The Pastoral and Byzantine Novel

Cervantes’s first novel, The Galatea, is a pastoral novel of an idealistic character, which develops the theme of love between shepherds in the ideal setting of the locus amoenus. Also in this vein is the idealistic Byzantine novel, The Works of Persiles and Sigismunda.

Exemplary Novels

The short novels under the title of Exemplary Novels express their connection to the medieval exempla, as each contains a moral lesson, adhering to the classical ideal of teaching while delighting.

Don Quixote

Between 1605 and 1615, Avellaneda published a continuation of Don Quixote, and Cervantes sought to convince the reader that the real Don Quixote is the one written in his books.
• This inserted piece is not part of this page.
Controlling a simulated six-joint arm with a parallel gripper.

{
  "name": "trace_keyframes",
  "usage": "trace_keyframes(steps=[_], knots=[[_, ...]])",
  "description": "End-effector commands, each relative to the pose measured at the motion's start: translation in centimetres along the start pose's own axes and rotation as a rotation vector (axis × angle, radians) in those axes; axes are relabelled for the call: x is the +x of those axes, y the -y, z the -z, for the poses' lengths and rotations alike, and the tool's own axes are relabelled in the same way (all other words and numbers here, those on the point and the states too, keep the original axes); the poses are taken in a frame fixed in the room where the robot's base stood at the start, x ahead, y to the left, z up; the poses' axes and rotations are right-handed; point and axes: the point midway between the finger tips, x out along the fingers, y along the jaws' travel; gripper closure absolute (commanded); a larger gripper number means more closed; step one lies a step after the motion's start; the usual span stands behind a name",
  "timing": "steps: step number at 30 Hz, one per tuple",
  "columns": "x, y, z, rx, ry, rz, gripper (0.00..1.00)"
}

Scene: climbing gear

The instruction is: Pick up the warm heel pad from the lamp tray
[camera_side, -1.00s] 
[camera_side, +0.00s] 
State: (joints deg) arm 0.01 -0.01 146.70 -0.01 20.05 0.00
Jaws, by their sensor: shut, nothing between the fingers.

After reading many books, Alonso Quijano’s brain “dries out.” The process of the development of the character seems to have been complex: originally conceived as a short story, it would have been similar to any of the Exemplary Novels.

Originality and Narrative Approach in Don Quixote

  • Symbolizes the theme of madness.
  • Uses typical romantic motifs of the time.
  • Maintains the theme of courtly love.

Don Quixote also presents contradictions with previous genres:

  • The protagonist is an old, noble, and poor character, in contrast to the strong, noble, and heroic knights of chivalric romances.
  • Books of chivalry offered a remote, mythical world, while Cervantes uses immediate reality.
  • The work identifies heroism with madness.
  • The creator uses the transformation of reality as a narrative element.